» WRITTEN PROBLEM
Leave out all pictures and return, exactly as written, the lines from the line containing "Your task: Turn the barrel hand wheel" to the line containing "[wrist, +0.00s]", both ends kept.

» ENTRIES PROVIDED

'''

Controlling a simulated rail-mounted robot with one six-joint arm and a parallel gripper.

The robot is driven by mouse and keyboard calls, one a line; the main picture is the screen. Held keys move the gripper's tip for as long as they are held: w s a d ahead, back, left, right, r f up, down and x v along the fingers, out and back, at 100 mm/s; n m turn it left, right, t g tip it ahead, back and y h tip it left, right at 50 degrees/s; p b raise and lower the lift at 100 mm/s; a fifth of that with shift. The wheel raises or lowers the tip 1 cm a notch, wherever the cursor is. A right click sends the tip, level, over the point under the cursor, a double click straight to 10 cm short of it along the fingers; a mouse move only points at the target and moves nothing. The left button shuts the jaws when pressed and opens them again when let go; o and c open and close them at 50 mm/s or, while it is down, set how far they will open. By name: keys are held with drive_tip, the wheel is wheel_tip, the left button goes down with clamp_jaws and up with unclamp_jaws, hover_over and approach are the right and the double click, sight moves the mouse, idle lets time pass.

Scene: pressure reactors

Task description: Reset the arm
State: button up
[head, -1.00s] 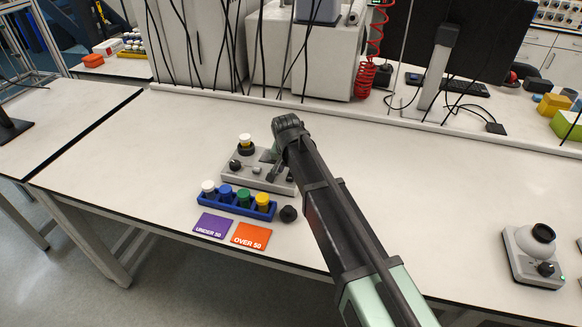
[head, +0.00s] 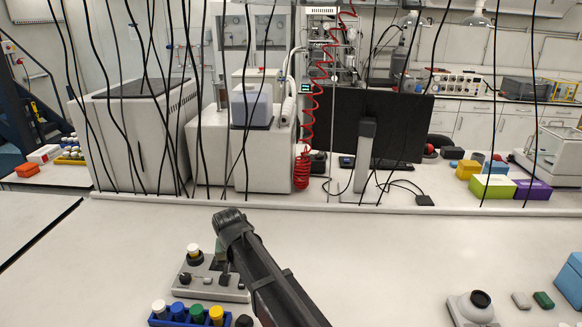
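My arm reaches in from the bottom of the head view. Its dark wrist end (head: 232,222) is above the white bench (head: 400,245). My gripper's fingers are hidden behind the wrist, so their state does not show. Just left of and partly behind the wrist is a grey device (head: 208,283) with black knobs and a vial with a yellow and white top (head: 194,254) standing in it.
A blue rack (head: 160,322) with white, blue, green and yellow capped vials sits at the bottom edge. A round-topped grey device (head: 472,307) is at the lower right. A monitor (head: 375,125) and hanging black cables stand behind. The bench's middle right is clear.

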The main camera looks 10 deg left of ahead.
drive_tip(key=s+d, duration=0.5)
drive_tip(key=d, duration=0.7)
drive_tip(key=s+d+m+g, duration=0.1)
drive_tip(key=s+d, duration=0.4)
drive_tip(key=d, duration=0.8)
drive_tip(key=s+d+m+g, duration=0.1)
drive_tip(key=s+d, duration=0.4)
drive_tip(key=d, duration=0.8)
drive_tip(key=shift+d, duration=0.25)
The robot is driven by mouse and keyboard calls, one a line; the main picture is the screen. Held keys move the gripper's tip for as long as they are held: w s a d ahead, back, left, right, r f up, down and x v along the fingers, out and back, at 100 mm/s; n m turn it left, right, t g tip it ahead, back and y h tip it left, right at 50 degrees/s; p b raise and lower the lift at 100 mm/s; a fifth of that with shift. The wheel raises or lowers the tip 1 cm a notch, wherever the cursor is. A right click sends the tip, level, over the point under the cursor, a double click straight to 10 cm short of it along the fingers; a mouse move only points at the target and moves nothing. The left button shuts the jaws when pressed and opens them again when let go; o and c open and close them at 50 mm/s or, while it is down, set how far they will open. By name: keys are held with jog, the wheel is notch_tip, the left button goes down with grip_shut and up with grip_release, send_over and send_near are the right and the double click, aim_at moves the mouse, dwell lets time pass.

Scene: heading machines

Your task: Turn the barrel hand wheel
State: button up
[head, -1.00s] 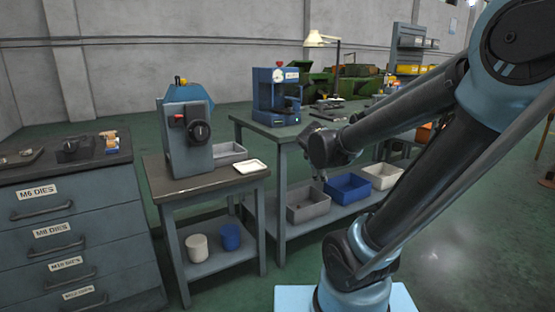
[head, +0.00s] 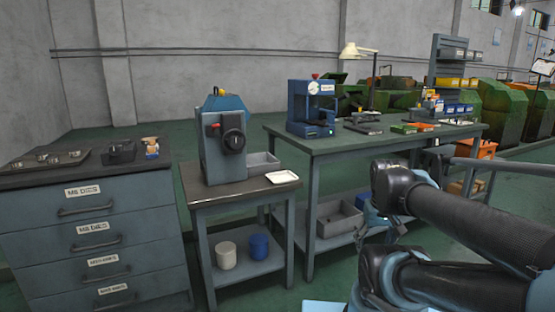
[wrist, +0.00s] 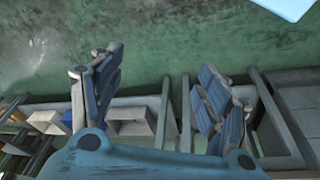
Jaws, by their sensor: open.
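The barrel hand wheel, a black round wheel (head: 233,141), sits on the front of a grey machine with a blue top (head: 211,165). The machine stands on a small brown-topped table (head: 232,194). A small red part shows beside the wheel. My gripper (wrist: 160,105) is open and empty in the wrist view, its two blue-padded fingers wide apart above the green floor. In the head view my gripper (head: 383,222) is low at the right, well apart from the wheel. The wrist view does not show the wheel.
A drawer cabinet (head: 95,232) stands left of the small table. A white tray (head: 283,177) lies on the table's right side. A long workbench (head: 355,143) with a blue machine (head: 310,108) is behind at the right. Open floor shows below.

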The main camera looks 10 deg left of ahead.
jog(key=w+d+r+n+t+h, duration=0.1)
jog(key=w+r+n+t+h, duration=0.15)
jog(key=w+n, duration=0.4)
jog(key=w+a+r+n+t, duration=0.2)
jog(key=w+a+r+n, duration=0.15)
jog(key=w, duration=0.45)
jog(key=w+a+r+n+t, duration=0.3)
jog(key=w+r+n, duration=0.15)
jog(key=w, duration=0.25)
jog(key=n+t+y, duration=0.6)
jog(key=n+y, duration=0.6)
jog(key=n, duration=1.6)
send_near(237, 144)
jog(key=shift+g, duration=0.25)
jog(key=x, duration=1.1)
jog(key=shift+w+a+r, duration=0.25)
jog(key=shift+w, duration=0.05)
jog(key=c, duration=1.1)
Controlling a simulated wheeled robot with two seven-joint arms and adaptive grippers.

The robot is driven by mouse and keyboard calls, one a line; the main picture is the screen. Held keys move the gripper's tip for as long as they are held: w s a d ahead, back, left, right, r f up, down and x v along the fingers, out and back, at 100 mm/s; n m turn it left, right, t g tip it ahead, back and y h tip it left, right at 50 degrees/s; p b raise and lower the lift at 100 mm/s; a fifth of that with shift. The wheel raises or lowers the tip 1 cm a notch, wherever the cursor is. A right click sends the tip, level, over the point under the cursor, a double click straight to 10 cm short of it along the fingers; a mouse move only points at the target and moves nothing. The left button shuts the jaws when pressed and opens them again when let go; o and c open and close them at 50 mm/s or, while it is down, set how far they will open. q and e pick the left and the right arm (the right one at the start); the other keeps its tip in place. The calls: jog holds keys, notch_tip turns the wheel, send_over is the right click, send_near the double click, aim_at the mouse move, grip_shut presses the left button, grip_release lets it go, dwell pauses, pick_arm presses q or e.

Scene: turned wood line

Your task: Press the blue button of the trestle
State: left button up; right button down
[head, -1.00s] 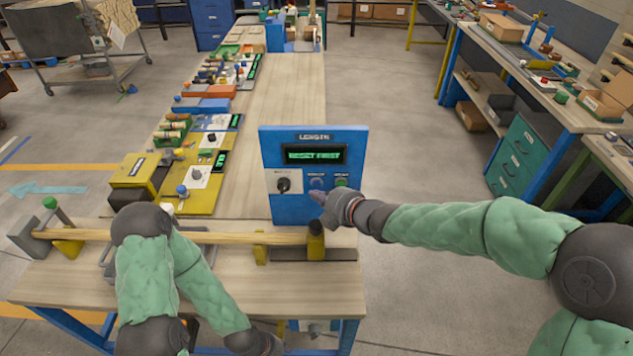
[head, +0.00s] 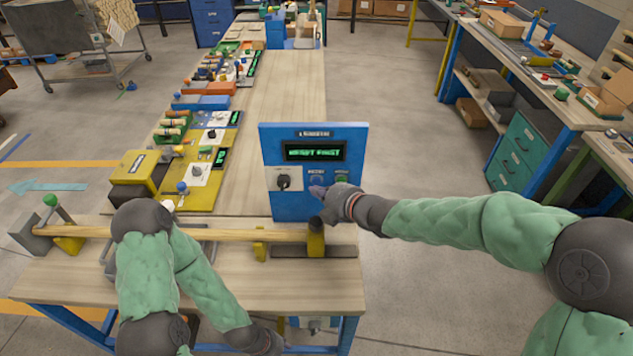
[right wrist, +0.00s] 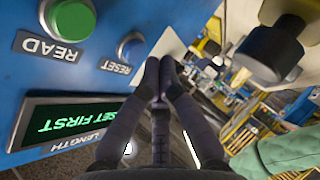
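The trestle's blue panel (head: 270,148) stands upright at the right end of the bench, with a lit display (head: 315,152) that reads RESET FIRST in the right wrist view (right wrist: 75,118). The blue button (right wrist: 131,46), labelled RESET, sits beside the green READ button (right wrist: 72,18). In the head view the blue button (head: 316,179) is just above my right fingertips. My right gripper (head: 318,191) is shut and empty, its fingertips (right wrist: 160,66) close to the blue button; contact cannot be told. My left gripper (head: 268,343) is low at the bench's front edge, its fingers unclear.
A black knob (head: 283,182) is left of the blue button. A wooden rod (head: 215,234) lies across the trestle, ending near a yellow and black stop (head: 315,238). A long table (head: 290,100) with several stations runs behind.

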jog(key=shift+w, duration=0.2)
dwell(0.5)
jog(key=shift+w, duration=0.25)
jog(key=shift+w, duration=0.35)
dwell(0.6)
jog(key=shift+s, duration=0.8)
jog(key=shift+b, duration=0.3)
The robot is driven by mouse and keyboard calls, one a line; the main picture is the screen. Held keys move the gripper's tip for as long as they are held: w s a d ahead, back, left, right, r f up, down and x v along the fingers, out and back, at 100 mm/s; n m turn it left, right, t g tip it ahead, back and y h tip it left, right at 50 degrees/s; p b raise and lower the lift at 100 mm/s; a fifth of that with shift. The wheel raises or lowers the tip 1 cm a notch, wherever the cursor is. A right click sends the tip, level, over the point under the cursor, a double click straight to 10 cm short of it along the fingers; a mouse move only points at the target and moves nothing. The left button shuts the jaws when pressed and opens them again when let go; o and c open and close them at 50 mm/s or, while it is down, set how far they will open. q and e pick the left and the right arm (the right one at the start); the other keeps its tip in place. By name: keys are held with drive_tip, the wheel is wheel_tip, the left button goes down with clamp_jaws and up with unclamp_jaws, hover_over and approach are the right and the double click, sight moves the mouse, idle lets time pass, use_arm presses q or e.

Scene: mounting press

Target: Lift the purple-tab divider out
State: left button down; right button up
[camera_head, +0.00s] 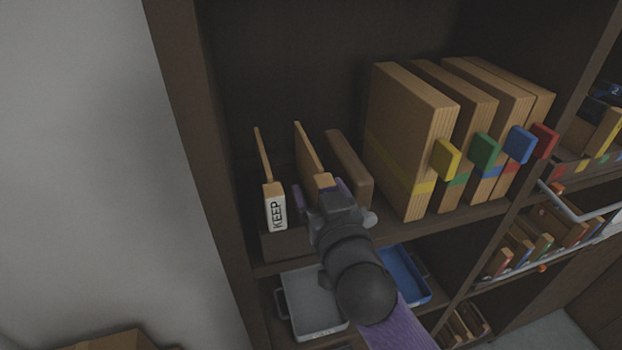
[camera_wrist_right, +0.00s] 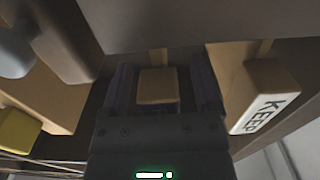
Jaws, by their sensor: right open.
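The purple-tab divider (camera_head: 308,150) stands upright as a thin tan board on the upper shelf, second from the left. Its tab is mostly hidden behind my right gripper (camera_head: 322,190) in the head view. In the right wrist view the tab (camera_wrist_right: 158,86) shows a tan face with a purple edge. It sits between the two open fingers of my right gripper (camera_wrist_right: 162,84), with a gap on each side. The KEEP divider (camera_head: 274,207), with a white label, stands just left of it and also shows in the wrist view (camera_wrist_right: 265,98). My left gripper is out of view.
A brown block (camera_head: 349,168) stands close on the right of the purple-tab divider. Several large tan binders with yellow (camera_head: 446,159), green, blue and red tabs fill the right. A grey tray (camera_head: 309,300) and a blue tray (camera_head: 404,275) lie below.

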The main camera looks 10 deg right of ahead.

'''

» EXPECTED ANSWER
Your task: Turn the barrel hand wheel
State: button up
[head, -1.00s] 
[head, +0.00s] 
[wrist, +0.00s] 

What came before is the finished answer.